Table 3.3 shows Linux and other kernel versions for comparison, with syscall counts based on the number of entries in section 2 of the OS man pages. This is a crude comparison, but enough to see some differences.
Table 3.3 Kernel versions with documented syscall counts
Kernel Version |
Syscalls |
|---|---|
UNIX Version 7 |
48 |
SunOS (Solaris) 5.11 |
142 |
FreeBSD 12.0 |
222 |
Linux 2.6.32-21-server |
408 |
Linux 2.6.32-220.el6.x86_64 |
427 |
Linux 3.2.6-3.fc16.x86_64 |
431 |
Linux 4.15.0-66-generic |
480 |
Linux 5.3.0-1010-aws |
493 |
These are just the syscalls with documentation; more are usually provided by the kernel for private use by operating system software.
UNIX had twenty system calls at the very first, and today Linux—which is a direct descendant—has over a thousand . . . I just worry about the complexity and the size of things that grow.

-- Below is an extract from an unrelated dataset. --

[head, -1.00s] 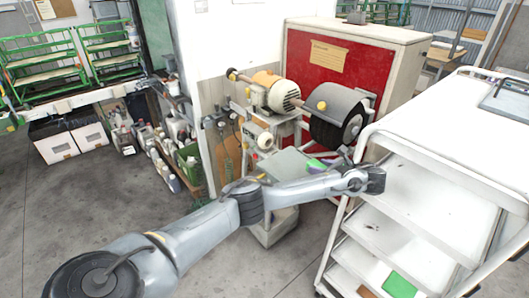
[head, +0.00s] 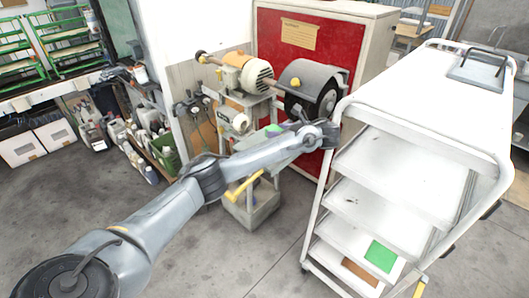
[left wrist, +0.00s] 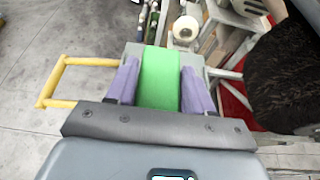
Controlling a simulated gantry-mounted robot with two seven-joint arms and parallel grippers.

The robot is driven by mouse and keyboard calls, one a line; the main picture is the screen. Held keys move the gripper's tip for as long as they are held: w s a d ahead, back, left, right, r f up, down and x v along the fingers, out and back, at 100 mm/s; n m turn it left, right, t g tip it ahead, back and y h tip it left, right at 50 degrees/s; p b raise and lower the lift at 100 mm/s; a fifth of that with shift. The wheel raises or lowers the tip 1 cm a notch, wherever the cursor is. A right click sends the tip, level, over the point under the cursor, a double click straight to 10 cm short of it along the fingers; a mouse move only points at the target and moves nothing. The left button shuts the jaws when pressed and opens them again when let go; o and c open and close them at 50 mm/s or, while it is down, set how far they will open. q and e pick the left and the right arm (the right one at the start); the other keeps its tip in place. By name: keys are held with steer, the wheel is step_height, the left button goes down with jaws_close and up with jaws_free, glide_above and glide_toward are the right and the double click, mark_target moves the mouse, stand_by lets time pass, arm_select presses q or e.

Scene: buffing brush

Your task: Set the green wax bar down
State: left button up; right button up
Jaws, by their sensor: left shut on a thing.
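The green wax bar (left wrist: 160,82) is held between the two purple fingers of my left gripper (left wrist: 158,88), seen in the left wrist view. The gripper is shut on it, with a finger on each side. In the head view a small bit of the green bar (head: 273,131) shows beside my left gripper (head: 284,128), in front of the buffing machine (head: 314,82). A grey flat surface (left wrist: 133,50) shows behind the bar; I cannot tell whether the bar touches it. My right gripper is out of view.
A yellow handle (head: 245,187) sticks out left of the grey surface. The dark buffing brush (left wrist: 288,80) is close on the right in the left wrist view. A white trolley (head: 400,128) stands at right, with a green pad (head: 380,256) and a brown pad (head: 358,272) low down.

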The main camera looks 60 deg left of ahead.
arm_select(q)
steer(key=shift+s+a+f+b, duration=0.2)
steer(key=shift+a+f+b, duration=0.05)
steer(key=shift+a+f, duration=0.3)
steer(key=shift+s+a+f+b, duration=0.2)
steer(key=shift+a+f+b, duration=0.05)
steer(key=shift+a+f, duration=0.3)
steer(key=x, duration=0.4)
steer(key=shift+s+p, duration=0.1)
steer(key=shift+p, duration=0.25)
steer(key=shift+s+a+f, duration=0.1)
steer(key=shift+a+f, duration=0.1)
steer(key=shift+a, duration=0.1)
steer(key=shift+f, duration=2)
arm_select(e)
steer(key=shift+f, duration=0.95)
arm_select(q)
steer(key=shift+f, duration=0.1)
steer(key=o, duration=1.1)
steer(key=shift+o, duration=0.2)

Ken Thompson, ACM Turing Centenary Celebration, 2012
Linux is growing in complexity and exposing this complexity to user-land by adding new system calls or through other kernel interfaces. Extra complexity makes learning, programming, and debugging more time-consuming.
3.3.1 Unix
Unix was developed by Ken Thompson, Dennis Ritchie, and others at AT&T Bell Labs during 1969 and the years that followed. Its exact origin was described in The UNIX Time-Sharing System [Ritchie 74]:
The first version was written when one of us (Thompson), dissatisfied with the available computer facilities, discovered a little-used PDP-7 and set out to create a more hospitable environment.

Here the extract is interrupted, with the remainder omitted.